Raymond City Coal & Transportation Corp. v. New York Cent. R.

103 F.2d 56 | 6th Cir. | 1939

HAMILTON, Circuit Judge.

This is an appeal arising out of a suit by the New York Central Railroad Company, appellee, to recbver demurrage on cars detained at North Bend, Ohio, by the appellant, Raymond City Coal & Transportation Corporation, which operates coal mines near Raymond City, West Virginia. The greater part of the output is conveyed over appellant’s tracks, elevated into a tipple and from there loaded into appellant’s barges and conveyed on the Kanawha and Ohio Rivers to North Bend, Ohio, a distance of 256 miles, where it is elevated from the barges to another of appellant’s tipples, from which it is loaded into railroad cars furnished by the appellee and transported in interstate commerce.

Appellee furnished its cars at North Bend pursuant to demurrage rules contained in American Railway Association’s Tariff Bureau Freight No. 4-0 and 4-P. Rules 1-A to and including 7-A provide for a demurrage charge after forty-eight hours’ free time, $2 per day for each car for the first four days and thereafter $5 per day. Under Section B-3 of the same rules, empty cars placed for loading coal at coal mines or mine sidings are exempt. In the footnote to this section a mine track or mine siding is defined as one owned or leased by the mine or which is used exclusively for traffic at the mine and a part of the mine lay-out constructed or operated by the mine company or carrier to serve the mine or mines in question, which can be reached from it without switching over tracks that are not mine tracks, the tracks of carriers being considered part of the mine lay-out in the usual switching operations at the mines.

Appellee sued appellant for $443 demur-rage at North Bend, Ohio, for violation of the above rules. Appellant answered and claimed exemption under rule B-3, supra. The lower court held the answer insufficient and awarded appellee judgment.

The question at issue involves the true application of the exemption rule. Appellant contends that its tracks, tipple and loading docks at Raymond City, West Virginia, and its tracks, tipple and loading machinery at North Bend, Ohio, come within “the mine lay-out” exemption and that the distance which the coal moves from the time it leaves the mine shaft until loaded into appellee’s cars is unimportant, because a movement in interstate commerce does not begin until the coal is loaded into appellee’s cars at North Bend.

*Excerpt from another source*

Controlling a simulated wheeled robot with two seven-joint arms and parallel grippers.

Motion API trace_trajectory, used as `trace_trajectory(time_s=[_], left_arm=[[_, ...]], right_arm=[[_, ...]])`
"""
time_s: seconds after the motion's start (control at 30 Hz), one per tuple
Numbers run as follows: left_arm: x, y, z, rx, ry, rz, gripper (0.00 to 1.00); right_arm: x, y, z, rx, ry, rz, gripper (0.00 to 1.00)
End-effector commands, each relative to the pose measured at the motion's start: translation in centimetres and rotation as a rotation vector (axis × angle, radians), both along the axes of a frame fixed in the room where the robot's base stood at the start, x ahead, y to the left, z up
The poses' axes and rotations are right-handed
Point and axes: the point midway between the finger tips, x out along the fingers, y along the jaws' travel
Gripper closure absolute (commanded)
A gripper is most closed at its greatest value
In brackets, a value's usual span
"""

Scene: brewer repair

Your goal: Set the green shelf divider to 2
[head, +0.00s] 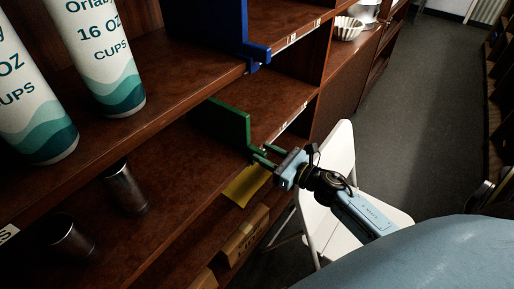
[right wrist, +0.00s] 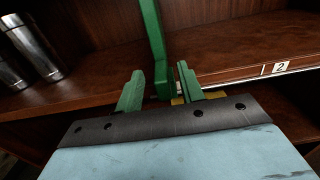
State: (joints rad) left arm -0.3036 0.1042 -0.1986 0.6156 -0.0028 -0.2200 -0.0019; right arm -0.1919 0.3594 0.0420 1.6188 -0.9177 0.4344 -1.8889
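The green shelf divider (head: 231,121) stands upright on the middle shelf in the head view, its low front end at the shelf edge. In the right wrist view the divider (right wrist: 153,38) rises straight ahead, left of a white label reading 2 (right wrist: 280,67). My right gripper (head: 262,155) is at the divider's front end. In the right wrist view its two green fingers (right wrist: 160,90) stand apart, one on each side of the divider's lower front, with a gap at the left finger. Whether the right finger touches is unclear. My left gripper is not in view.
A blue divider (head: 215,28) stands on the shelf above. Cup sleeves (head: 103,55) stand at upper left, metal cups (head: 124,188) below. A yellow piece (head: 246,185) is under the green divider. A white chair (head: 335,165) stands behind my right arm.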

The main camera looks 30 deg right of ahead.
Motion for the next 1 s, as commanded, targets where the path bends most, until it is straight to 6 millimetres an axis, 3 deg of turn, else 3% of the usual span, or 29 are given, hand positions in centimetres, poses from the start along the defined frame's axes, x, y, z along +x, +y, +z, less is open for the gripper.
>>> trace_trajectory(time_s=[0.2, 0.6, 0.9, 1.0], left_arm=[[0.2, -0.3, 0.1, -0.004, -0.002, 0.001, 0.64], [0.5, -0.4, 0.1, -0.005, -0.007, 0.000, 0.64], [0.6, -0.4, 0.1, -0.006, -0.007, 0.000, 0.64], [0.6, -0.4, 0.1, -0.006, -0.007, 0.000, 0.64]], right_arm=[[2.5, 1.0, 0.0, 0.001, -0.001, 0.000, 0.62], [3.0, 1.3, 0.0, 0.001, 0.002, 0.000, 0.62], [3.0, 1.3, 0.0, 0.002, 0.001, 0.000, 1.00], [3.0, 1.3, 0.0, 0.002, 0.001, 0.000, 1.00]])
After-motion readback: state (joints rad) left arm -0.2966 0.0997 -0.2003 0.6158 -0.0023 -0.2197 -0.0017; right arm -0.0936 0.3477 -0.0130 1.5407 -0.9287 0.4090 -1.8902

Tariff schedules are to be construed as a whole including footnotes according to their sense and meaning as collected in the first place from the terms used which are to be understood in their plain, ordinary and popular sense unless, by the known usage of trade, they have acquired a peculiar meaning distinct from the popular one or unless the context points out they must be understood in some special and peculiar sense. If doubtful in meaning the construction will be applied that is most favorable' to the shipper.

It is the duty of the court to give effect to the purpose of the rule and to apply it in reference to the particular business which it influences or controls. The general practice throughout the country has been to relieve from demurrage penalties, cars for coal loading or cars under load at mines where car distribution rules are applied. The distribution rules more effectively prevent the use of the carriers’ equipment by shippers for storage purposes than demurrage. Demurrage on Coal and Coke at Points on Tennessee Railroad, 102 I.C.C.R. 554.

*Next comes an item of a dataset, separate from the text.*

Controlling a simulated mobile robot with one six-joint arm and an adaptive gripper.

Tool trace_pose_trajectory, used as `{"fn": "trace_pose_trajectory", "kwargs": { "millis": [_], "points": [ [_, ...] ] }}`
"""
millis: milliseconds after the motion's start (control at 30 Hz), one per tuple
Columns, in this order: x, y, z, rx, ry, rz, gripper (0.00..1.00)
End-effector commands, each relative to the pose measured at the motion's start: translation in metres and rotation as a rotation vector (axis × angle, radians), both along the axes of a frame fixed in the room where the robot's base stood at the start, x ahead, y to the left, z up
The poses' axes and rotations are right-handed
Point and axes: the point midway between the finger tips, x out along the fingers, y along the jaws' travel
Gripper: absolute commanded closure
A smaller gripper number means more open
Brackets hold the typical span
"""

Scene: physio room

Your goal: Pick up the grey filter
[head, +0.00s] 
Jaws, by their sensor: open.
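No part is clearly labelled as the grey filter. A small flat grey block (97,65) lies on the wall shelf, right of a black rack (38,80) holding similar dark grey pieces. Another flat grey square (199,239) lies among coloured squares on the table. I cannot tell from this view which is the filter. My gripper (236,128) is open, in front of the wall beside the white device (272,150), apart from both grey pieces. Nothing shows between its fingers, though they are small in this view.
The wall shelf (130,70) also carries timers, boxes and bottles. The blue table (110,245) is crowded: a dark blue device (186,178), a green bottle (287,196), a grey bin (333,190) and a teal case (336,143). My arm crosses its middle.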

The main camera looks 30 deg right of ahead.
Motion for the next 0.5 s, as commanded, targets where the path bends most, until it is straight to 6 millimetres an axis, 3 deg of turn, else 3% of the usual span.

Note 1 in the Tariff under consideration provides that the “mine track or mine siding * * * is one devoted exclusively to traffic at the mine * * * ” and “a part of the mine lay-out. * * * ”

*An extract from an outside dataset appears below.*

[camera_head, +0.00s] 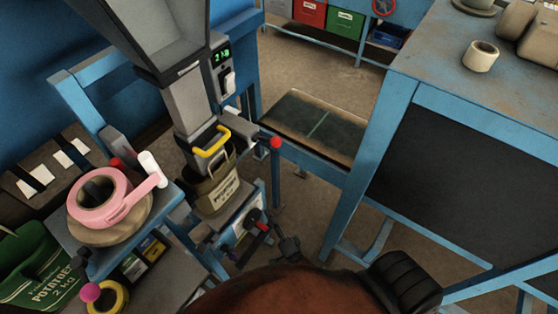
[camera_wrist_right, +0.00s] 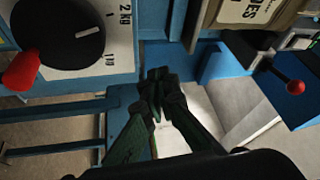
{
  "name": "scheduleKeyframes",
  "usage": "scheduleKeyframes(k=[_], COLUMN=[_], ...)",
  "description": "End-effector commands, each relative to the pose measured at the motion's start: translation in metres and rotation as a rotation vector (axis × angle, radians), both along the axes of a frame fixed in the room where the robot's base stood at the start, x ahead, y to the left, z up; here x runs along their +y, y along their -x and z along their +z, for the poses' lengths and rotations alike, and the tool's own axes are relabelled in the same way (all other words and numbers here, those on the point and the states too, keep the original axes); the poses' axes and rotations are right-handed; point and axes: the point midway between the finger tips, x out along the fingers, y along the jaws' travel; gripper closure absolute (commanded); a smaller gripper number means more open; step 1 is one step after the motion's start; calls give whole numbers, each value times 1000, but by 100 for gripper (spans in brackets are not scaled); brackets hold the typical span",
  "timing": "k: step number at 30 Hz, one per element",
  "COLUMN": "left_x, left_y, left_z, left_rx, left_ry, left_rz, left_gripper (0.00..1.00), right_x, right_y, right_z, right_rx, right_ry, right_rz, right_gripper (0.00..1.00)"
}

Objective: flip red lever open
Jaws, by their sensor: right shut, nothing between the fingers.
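Red-handled parts show in several places, and I cannot tell for certain which is the red lever. In the head view a red ball (camera_head: 275,142) is right of the filling spout, and a small red handle (camera_head: 262,226) is below. My right gripper (camera_wrist_right: 158,80) is shut and empty, apart from these; its dark fingers (camera_head: 288,246) show in the head view. My left gripper is not in view.
A pink tape roll (camera_head: 100,205) and a green potato sack (camera_head: 38,268) are at left. A blue-framed table (camera_head: 470,55) stands at right. Open floor (camera_head: 315,65) lies behind.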

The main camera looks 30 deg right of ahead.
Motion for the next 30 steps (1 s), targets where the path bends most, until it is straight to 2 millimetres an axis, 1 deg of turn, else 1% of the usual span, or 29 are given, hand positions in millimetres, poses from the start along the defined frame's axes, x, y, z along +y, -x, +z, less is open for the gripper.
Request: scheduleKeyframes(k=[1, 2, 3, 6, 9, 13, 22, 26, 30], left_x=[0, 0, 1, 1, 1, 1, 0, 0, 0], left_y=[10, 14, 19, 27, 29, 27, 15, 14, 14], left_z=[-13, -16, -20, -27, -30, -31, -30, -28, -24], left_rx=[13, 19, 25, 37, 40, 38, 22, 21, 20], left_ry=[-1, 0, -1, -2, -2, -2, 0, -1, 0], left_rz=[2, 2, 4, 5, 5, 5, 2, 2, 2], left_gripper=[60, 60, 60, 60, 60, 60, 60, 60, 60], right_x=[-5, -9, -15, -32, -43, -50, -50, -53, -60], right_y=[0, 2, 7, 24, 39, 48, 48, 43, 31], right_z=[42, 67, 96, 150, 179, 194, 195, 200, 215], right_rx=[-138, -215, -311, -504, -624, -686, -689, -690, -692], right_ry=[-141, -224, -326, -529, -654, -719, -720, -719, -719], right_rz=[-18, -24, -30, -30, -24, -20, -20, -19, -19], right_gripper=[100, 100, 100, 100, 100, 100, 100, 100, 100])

A rational interpretation of these phrases admits of but one construction. As ordinarily understood a “mine lay-out” of tracks so far as the loading of coal is concerned refers to the switching facilities for moving cars to and from the mine tipple with such adjacent track storage space at the mine as has been provided. When appellant’s coal left its adjacent mine tracks and moved on appellant’s cars to Raymond City, West Virginia, and later into its barges, it had left the mine lay-out and entered appellant’s transportation lay-out.

The fact is immaterial that appellant’s coal did not become a part of interstate commerce subject to regulation by the Interstate Commerce Commission until it reached the tracks of appellee. The case of Pennsylvania Railroad Company v. Public Utilities Commission of Ohio, 298 U.S. 170, 177, 56 S.Ct. 687, 80 L.Ed. 1130, has no application. Compare Main Island Creek *58Coal Company v. Chesapeake & O. Railway Company, 6 Cir., 23 F.2d 248.

The judgment is affirmed.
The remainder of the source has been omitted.